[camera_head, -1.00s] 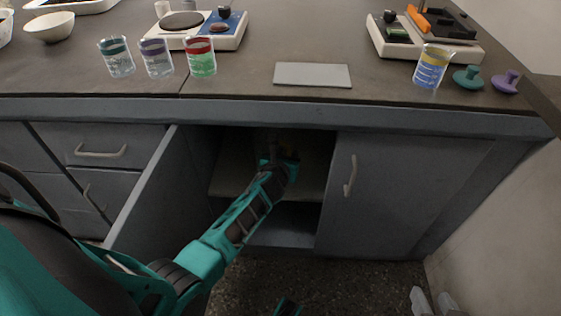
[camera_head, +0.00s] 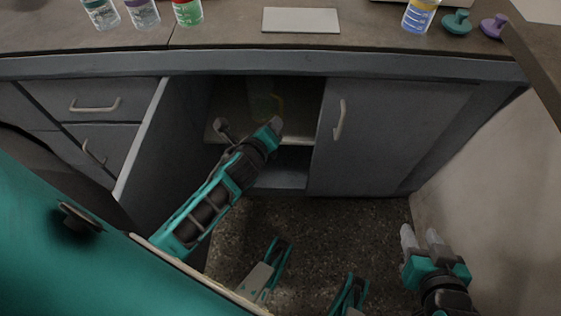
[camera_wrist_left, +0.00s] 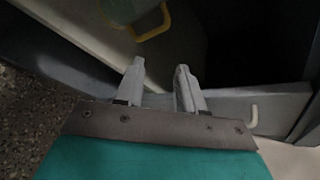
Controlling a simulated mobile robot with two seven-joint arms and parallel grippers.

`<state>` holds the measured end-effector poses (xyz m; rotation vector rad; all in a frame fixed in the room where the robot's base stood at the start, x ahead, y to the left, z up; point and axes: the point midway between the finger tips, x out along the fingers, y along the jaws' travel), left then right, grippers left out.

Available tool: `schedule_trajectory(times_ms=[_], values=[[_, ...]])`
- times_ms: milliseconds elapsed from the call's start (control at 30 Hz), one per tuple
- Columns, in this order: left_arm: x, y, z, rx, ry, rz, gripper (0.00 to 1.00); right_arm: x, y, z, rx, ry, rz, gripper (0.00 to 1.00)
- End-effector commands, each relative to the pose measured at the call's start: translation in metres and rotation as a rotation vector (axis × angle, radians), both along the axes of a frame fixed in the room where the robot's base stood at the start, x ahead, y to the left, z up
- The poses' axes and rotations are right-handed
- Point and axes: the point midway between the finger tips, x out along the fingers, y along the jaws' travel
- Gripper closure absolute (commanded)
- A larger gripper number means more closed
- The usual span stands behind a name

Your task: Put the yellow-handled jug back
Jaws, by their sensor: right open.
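The yellow-handled jug (camera_head: 262,104) stands on the shelf (camera_head: 238,134) inside the open cupboard, dim in the shade. In the left wrist view the clear jug (camera_wrist_left: 122,10) is at the top, with its yellow handle (camera_wrist_left: 156,24) toward my fingers. My left gripper (camera_head: 249,128) is in front of the cupboard opening, apart from the jug. In the wrist view its two fingers (camera_wrist_left: 160,85) are spread with nothing between them. My right gripper (camera_head: 421,237) is open and empty, low at the right over the floor.
The cupboard's left door (camera_head: 165,145) stands open beside my left arm. The right door (camera_head: 385,135) is shut. On the worktop are graduated beakers, a grey plate (camera_head: 301,20), a blue-filled beaker (camera_head: 419,15) and teal and purple knobbed pieces. A wall is at the right.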

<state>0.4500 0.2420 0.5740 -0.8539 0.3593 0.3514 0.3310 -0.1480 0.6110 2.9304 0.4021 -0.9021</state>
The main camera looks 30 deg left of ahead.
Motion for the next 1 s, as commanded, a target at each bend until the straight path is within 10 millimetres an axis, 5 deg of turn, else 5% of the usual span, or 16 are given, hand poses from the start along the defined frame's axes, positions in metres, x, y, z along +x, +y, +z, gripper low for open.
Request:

═══

Task: Within the material above, transcribe exactly the lines that run from the line holding "- The usual span stands behind a name" through the line holding "Your task: Put the yellow-handled jug back".

Answer to the task:
- The usual span stands behind a name

Your task: Put the yellow-handled jug back

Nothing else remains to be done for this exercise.